For while the 20-year-old has been catapulted into world fame, and domestic hysteria, Kuerten has reacted to every new experience since Roland Garros like a child opening his presents on Christmas Day. "Do you know, the day after I won in Paris I went to meet the whole of the Brazilian soccer team, who were playing in the Tournoi," he told me, with obvious pride. "Ronaldo, Romario, I met them all. And they congratulated me."

This, for someone who worshipped Zico, really was something. Yet Kuerten hopes that his rise to prominence might prove to be the watershed in Brazilian tennis. "Maybe we will see some kids with racquets on Copacabana beach now," he said. "There's no chance of it taking over from soccer, of course, but it might make some kids think.

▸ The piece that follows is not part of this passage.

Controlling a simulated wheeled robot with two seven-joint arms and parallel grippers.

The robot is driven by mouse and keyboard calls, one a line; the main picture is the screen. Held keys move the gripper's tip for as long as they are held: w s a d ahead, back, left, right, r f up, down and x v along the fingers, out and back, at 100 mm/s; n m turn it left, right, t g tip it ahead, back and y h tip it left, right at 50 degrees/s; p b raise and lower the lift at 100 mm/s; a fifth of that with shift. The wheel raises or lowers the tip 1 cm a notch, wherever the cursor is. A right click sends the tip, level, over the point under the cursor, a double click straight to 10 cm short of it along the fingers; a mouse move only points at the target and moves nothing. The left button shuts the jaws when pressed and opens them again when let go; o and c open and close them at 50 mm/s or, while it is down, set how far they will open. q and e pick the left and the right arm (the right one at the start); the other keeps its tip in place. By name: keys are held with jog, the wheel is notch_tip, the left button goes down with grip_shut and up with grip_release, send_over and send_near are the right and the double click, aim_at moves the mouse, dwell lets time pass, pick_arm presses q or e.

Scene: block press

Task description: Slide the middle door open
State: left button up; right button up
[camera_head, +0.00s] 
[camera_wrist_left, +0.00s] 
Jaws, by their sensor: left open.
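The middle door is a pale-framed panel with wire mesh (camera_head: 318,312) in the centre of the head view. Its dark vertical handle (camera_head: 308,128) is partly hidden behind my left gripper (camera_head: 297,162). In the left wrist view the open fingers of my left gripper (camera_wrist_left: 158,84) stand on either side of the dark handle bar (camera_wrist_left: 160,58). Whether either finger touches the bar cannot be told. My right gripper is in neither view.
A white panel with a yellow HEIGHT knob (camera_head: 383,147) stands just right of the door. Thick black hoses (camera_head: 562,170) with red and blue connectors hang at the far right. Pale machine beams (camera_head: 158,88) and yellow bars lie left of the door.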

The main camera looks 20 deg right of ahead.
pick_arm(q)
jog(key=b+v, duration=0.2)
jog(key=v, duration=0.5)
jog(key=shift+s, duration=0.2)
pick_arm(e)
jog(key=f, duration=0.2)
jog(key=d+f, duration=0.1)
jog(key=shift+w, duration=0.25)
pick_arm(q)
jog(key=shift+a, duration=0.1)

All you need in sport in Brazil is one idol, one man who can win. Nobody from Brazil's ever won a Grand Slam tournament before, so everyone thought tennis was for American kids. But it's happened to me, so it can happen to them too."

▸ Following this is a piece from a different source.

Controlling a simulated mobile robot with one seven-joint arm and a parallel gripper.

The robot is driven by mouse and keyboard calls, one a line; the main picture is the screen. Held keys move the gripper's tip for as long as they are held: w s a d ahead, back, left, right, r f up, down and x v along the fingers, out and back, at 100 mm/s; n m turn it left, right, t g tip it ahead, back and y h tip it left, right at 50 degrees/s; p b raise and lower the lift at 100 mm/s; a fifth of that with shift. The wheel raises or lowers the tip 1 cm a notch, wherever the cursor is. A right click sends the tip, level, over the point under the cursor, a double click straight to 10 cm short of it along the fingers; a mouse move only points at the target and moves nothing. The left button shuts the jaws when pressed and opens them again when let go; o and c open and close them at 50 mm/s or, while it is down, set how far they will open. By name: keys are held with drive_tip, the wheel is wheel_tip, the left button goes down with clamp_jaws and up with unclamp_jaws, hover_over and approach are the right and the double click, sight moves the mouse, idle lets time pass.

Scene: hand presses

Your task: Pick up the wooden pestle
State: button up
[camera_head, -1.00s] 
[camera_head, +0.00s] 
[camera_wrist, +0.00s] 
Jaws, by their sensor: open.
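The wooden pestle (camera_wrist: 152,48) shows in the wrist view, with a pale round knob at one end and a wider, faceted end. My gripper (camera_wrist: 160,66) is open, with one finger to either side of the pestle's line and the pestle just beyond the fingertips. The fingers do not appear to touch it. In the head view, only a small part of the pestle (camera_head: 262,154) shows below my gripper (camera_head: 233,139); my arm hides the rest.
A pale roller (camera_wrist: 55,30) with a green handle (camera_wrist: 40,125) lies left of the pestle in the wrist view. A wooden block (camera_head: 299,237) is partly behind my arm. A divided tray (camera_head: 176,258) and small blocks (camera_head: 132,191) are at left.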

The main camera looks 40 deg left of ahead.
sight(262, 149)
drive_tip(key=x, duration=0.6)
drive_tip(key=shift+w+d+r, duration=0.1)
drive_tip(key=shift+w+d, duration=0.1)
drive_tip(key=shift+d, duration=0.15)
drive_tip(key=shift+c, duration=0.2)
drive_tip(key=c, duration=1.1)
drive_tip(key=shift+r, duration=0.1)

Quite how it happened still remains a bit of mystery. Kuerten beat off the challenge from Yevgeny Kafelnikov, Thomas Muster and Sergi Bruguera, three former French Open winners, to take the title and receive the Coupe des Mousquetaires from Bjorn Borg. Did he ever wonder what was happening to him during this sensational run of victories? "At first, yes, but once I had beaten Muster I reckoned that I could beat anyone. I had nothing to lose, and I was really enjoying myself. Anyway, I have always dreamed of being a top ten player, and to become one you have to beat these guys."

It wasn't always this way. As a teenager he was like any other sports- mad Brazilian. He loved his football, and also followed first Nelson Piquet, and then Ayrton Senna. At school he played every sport. "Basketball, volleyball, soccer and tennis were the main sports, and they taught me to use my hands and my eyes. A tennis coach asked me to practise with his team, I started to travel all over Brazil and they paid all my expenses. I made a lot of friends, saw my country and really enjoyed myself. It was only then that I started seriously thinking about tennis as a career."

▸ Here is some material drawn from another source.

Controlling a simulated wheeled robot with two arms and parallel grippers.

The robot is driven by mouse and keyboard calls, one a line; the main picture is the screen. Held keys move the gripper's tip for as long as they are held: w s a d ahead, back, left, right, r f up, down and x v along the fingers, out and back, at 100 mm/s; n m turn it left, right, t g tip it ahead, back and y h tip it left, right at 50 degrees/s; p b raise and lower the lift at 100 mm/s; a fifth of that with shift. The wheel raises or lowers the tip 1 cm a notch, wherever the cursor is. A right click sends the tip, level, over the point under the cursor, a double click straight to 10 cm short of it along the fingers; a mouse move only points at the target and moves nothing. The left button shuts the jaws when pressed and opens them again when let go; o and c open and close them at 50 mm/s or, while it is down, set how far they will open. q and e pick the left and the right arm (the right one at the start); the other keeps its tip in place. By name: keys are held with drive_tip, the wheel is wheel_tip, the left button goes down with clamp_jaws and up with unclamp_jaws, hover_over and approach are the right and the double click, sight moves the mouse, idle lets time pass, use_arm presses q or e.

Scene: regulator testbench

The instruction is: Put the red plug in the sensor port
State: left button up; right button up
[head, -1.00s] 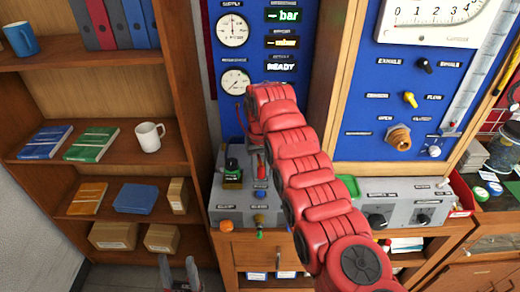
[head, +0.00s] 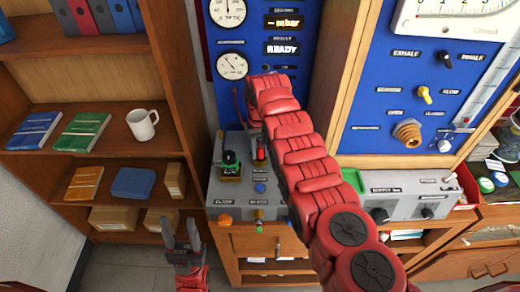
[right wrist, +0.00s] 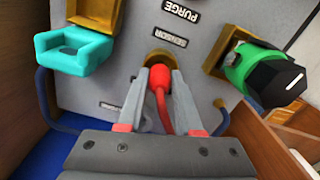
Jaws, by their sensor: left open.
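The red plug (right wrist: 160,78) is in the right wrist view, at the copper-ringed sensor port (right wrist: 158,58) beside the label SENSOR. It overlaps the port mouth; I cannot tell how deep it sits. Its red cable runs back between my fingers. My right gripper (right wrist: 162,84) has one finger on each side of the plug and appears shut on it. In the head view my right gripper (head: 257,142) is at the grey bench box, mostly hidden by my red arm. My left gripper (head: 181,243) is open and empty, low in front of the shelf.
A green valve knob with a black top (right wrist: 268,75) stands close to the right of the port in the right wrist view. A teal bracket-like part (right wrist: 75,52) stands to the left. The grey box (head: 226,193) carries further knobs. A wooden shelf (head: 85,160) stands at left.

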Five years later Kuerten was claiming his first Grand Slam title, indeed his first professional tennis title. It showed when he tried, unsuccessfully, to open the celebratory bottle of champagne, before needing assistance. "Now, at least, I know what to do with champagne," he said. A tournament in Bologna the following week, and then desperately needed practice on grass at Nottingham and Roehampton meant that he has been unable to return home to Florianapolis yet, something which he has mixed feelings about.

"I love Florianapolis," he explained. "It's a beautiful place, and all the people are nice. It would have been a special party, but maybe a little too much for me.

"People like Senna became like gods back home. I just hope I'll be ready for all the attention when I return. I think it will also be good for me, because I will have many people following me now in tennis and wanting me to win, as long as they don't expect me to win all the time."

Despite his elevation into the seedings for Wimbledon, few expect the likeable Brazilian to venture too far at the All England Club, least of all the man himself. When asked if his parents were coming over to watch him, he replied, with a big grin: "No, they know I'll only be playing for a few matches." Judging by his display against Greg Rusedski last week in Nottingham, he may well have a point. But he also sees it as a valuable exercise.

"Last year I qualified for the French Open and lost in the first round," he explained. "But I learnt a lot from it. This year I won the title. I will also learn a lot from playing on grass at Wimbledon. Maybe next year I will come back as a much better player. Some people may expect me to reach at least the semi-finals because of the French Open, but the players understand."

Whether his grandmother will remains to be seen. Olga Schlosser came over to Paris and, according to Kuerten, all but replaced his coach with a torrent of advice and tips. This time she will struggle to do so. "She likes to stay at home, watch me on TV, and then phone up, but I haven't given her my telephone number this time," he said, still smiling. "I might phone her, but she's not phoning me."

You may as well enjoy Kuerten whilst you can over the next few days. He may not be allowed to wear his favoured yellow shirt and blue shorts at the more traditional Wimbledon championships, but he is guaranteed to excite the crowds and enjoy himself, whatever the result may be.

"It's important to excite and entertain," he agreed. "It is just the same with the Brazilian soccer team. Even when they won the World Cup in 1994 they were criticised because they kept on winning 1-0, and were too boring. It is much better to win 5-3. I just play my natural game, but if people enjoy it then I'm happy."

He starts asking me about the Brazilian footballers based in England, and about this town he has heard of called Middlesbrough, when a kindly Californian interrupts to wish him well, and to congratulate him on his French Open title.

A beaming Gustavo Kuerten shakes his head to himself, jabs his fork into the last remaining strawberry on his plate, and says, to nobody in particular: "My first title!" It may well be getting on for a month now since Paris, but his smile still makes the Cheshire Cat look like a manic depressive, and neither the rain nor a short-lived Wimbledon campaign will dent his joy.